Filling for savory or plain crepes       Yield: 3 cups

    • 1 T olive oil

    • 3 oz. ham, chopped

    • 1 small onion, chopped

    • 1clove garlic, minced

    • 6 – 8 cups chopped spinach

    • 1/2 cup grated cheese, try gouda, Swiss or gruyere

    • 1/4 cup chopped herbs like dill (optional)

    • 1/4 cup half & half or cream

    • Salt & pepper to taste

    • 6 – 8 plain or savory crepes for stuffing

Directions

Heat olive oil in a medium skillet.  Add onions, a little salt, and ham and sauté until onions are glassy.  Add garlic and sauté another minute.  Next add spinach and cook until barely wilted.  Add cream and grated cheese and continue to scook on medium heat, stirring constantly until it thickens.  Add pepper and more salt if needed.

To Assemble: Add about 1/2 cup to each crepe, roll and serve. Or place in a baking pan, cover with grated cheese and bake at 325 F for 10 minutes or until cheese has melted.

Simple Strawberry Compote

Filling for sweet or plain crepes    Yield: 4 cups

  •  2 pints strawberries, sliced

  • 3 T sugar

  • Zest and juice of 1 lemon

  • Garnish with whipped cream, ice cream or chocolate sauce

Directions

In a sauce pan, add all ingredients and cook over medium heat until sauce thickens.  Ladle over crepe, garnish and serve.

 

 

Springtime Frittata

A meal made with fresh eggs from my favorite farmer, Bob, couldn’t be easier not to mention delicious. I’m not certain why I don’t do it more often. Of all the egg dishes, the frittata or flat omelet reigns supreme welcoming any left-over bits or odd & end veggie I have in the fridge.

A frittata is simply the Italian version of the flat omelet. A flat omelet cooks in a skillet and is not folded. It is instead finished by flipping completely (a sometimes messy affair) or placing under a broiler. Other cuisines use flat omelets. In Spain they have the tortilla made with eggs and potatoes (different than the Mexican tortilla made of corn or flour) and in Persia they have a flat omelet called a kookoo.
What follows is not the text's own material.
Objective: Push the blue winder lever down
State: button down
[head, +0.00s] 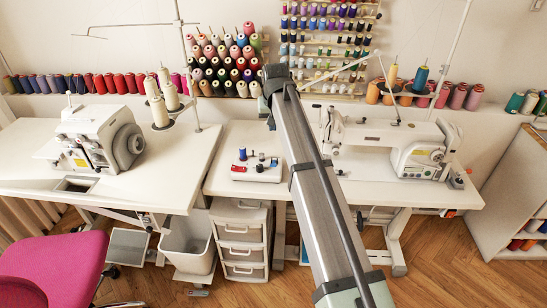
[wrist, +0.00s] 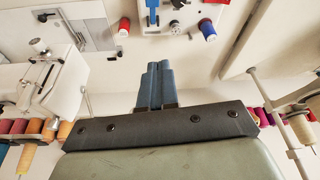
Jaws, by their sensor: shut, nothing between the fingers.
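The winder is a small white box (head: 257,174) on the middle table in the head view, left of my arm.
A white sewing machine (head: 410,148) stands right of my arm, a serger (head: 98,138) on the left table. Racks of thread cones (head: 225,62) stand behind. The tabletop left of the winder is clear.

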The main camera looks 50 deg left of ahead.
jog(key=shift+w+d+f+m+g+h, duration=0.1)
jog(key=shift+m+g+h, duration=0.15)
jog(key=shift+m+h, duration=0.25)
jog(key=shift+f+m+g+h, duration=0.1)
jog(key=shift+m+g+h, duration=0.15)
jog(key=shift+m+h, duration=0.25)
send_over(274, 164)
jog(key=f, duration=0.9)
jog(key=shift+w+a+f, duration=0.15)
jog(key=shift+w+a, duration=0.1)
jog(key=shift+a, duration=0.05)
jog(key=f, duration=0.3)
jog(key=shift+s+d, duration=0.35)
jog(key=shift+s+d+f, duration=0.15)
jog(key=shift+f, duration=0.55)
Every time I make this particular combination, people gobble it up and ask for more. It is perfect for spring as it makes the most of the veggies available early in the season. Serve it with a simple salad of greens or a chopped Italian salad in sticking with the Italian theme. You’ll have a complete meal in less than 30 minutes.


Springtime Frittata
Author: 
Recipe type: Main Dish, Breakfast
Prep time: 
Cook time: 
Total time: 
Yield: 8 slices
 
Ingredients
  • 8 eggs
  • 4 oz. bacon, finely chopped
  • 5 cups fresh spinach, chopped—about 8 oz.
  • 1 lb. new potatoes, cut into ½ inch chunks—about 3 cups
  • ½ cup green onion, chopped
  • ¼ cup Parmesan cheese, grated
  • ½ t salt
  • ½ t pepper
  • Olive oil if the pan needs more oil
Instructions
  1. Wash and chop new potatoes leaving skins on. Boil or microwave until just tender—about 10 minutes.
  2. Meanwhile, beat the eggs, salt, pepper and cheese in a large bowl.
  3. In a 12 or 14-inch non-stick or caste iron skillet, cook the chopped bacon over medium heat until crisp.
  4. Next, add the spinach to the same pan; cook until barely wilted.
  5. Next toss in the cooked potatoes, green onions (and olive oil if necessary). Add in the egg mixture and stir with a rubber spatula evenly distributing the ingredients.
  6. Cook for about 5 minutes on medium heat until the egg sets on the bottom and begins to set on top.
  7. Place under a broiler on low for 3 - 4 minutes until golden (watch it closely) or flip into another heated skillet. Cut into wedges and serve hot or cold.

Cooking with Kids:

My kids love to crack eggs.  They are not necessarily good at it, but it fills their little hearts with such joy.  How can I deny them the experience? Even though it sounds scary, teach your kids how to crack eggs and let them try. As long as they are standing over a table and given a very large separate bowl to fish the shells out of, why not.  They can also be placed in charge of whisking.  Again, don’t forget the large bowl.  Remind them, “One hand holds the bowl, one hand whisks.” If you’re near my kitchen on a day we’re making frittata, you’re bound to hear, “God gave you 2 hands, please use them both.” Over, and over, and over.